EXERCISE OBJECTIVE
Exactly the lines from the one containing "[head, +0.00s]" through the end of the data below are to be reproduced, and nothing besides them.

## BEGIN SOURCE MATERIAL

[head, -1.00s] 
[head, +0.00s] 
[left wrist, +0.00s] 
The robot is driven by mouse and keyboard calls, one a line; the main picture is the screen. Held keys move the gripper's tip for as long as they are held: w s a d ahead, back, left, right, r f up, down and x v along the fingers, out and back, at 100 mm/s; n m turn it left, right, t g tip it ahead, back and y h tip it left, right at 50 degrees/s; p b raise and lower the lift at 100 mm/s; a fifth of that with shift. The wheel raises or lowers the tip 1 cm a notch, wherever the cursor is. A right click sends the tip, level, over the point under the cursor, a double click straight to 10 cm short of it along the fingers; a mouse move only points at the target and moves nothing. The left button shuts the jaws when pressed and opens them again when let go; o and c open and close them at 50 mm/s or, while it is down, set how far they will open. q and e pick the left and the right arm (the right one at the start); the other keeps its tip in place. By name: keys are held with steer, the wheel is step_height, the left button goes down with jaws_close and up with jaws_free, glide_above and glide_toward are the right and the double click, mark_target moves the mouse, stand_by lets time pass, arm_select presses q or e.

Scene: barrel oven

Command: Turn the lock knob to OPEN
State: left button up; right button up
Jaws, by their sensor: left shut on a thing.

## END SOURCE MATERIAL

WRITTEN RESPONSE
[head, +0.00s] 
[left wrist, +0.00s] 
The robot is driven by mouse and keyboard calls, one a line; the main picture is the screen. Held keys move the gripper's tip for as long as they are held: w s a d ahead, back, left, right, r f up, down and x v along the fingers, out and back, at 100 mm/s; n m turn it left, right, t g tip it ahead, back and y h tip it left, right at 50 degrees/s; p b raise and lower the lift at 100 mm/s; a fifth of that with shift. The wheel raises or lowers the tip 1 cm a notch, wherever the cursor is. A right click sends the tip, level, over the point under the cursor, a double click straight to 10 cm short of it along the fingers; a mouse move only points at the target and moves nothing. The left button shuts the jaws when pressed and opens them again when let go; o and c open and close them at 50 mm/s or, while it is down, set how far they will open. q and e pick the left and the right arm (the right one at the start); the other keeps its tip in place. By name: keys are held with steer, the wheel is step_height, the left button goes down with jaws_close and up with jaws_free, glide_above and glide_toward are the right and the double click, mark_target moves the mouse, stand_by lets time pass, arm_select presses q or e.

Scene: barrel oven

Command: Turn the lock knob to OPEN
State: left button up; right button up
Jaws, by their sensor: left shut on a thing.

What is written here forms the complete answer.